Just in case you’re wondering I’m going to gloss over the [literal] village people and the knowing look between Becky and her fairy fuck-mother/steward because I think it’s funny enough without me ruining it for you. Also the dancing band of harpies which are displaying their inability to both sing and dance at Snog-on-Sofa station (I checked, it’s about as real as Shagging-Against-Wall) as I don’t really think they deserve my attention. No, let’s look instead at something which made my jaw drop.

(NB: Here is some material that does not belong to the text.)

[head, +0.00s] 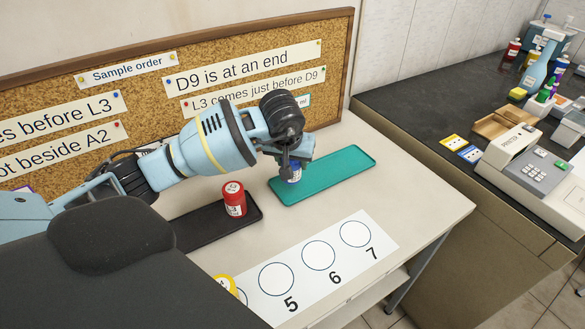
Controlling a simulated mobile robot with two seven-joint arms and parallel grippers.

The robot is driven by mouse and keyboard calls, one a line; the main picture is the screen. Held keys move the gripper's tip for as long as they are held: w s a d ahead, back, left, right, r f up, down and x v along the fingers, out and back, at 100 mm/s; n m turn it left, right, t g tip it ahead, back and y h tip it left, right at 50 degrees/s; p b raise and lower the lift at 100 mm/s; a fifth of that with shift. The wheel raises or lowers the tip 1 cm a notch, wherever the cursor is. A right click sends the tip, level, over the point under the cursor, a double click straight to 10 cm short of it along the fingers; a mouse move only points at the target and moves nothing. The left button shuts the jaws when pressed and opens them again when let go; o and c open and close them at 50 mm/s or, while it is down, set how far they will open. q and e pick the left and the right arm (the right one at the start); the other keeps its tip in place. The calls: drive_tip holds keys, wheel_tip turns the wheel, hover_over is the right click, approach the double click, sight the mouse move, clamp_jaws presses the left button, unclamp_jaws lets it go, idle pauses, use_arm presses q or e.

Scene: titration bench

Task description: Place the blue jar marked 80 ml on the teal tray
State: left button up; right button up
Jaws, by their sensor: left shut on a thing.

The Tunnel of Love is a traditionally romantic thing to do although I’m fairly certain that no-one really does it anymore because it’s a bit pathetic. However this is not a tunnel of love and if you think it is then, my dear, you are far too innocent for this blog and I suggest that you put on CBeebies and watch In The Night Garden until you grow up a bit. For those of you who think you’re grown up enough, take a look at this picture:

Yours probably doesn't look like this.

It’s a screencap of the video and is it just me or does that sign say ‘Shagborough’? 777 yards might be a bit ambitious but you can’t argue with the stamina that would be involved. There’s something to be said for Virgin’s balls here too. I’m quite impressed they even put that in but I think we all realised that this train was a massive penis by now anyway, right?

She’s arrived after a moment of turning from girl next door into a Super Slag and then back again. She’s met her lovely boyfriend too and has whispered something dirty in his ear making him look like a man who’s just been pulled from the ocean and resuscitated. I can only assume her fairy fuckmother wrote it down for her, after all, Becky’s just a nice, innocent girl, right?

The TV version of the advert claims that this is their fastest ever weekend service. This just adds to the innuendo. Given how likely she is to just jump this guy in a public toilet I reckon he’ll be her fastest ever weekend service (badum-tss). All in all, it’s not a bad advert and its use of sexual imagery is really very clever but I just want you to bear in mind that using Virgin Trains will not get you laid. Unfortunately you’ll have to use your sparkling wit and personality to get your end away.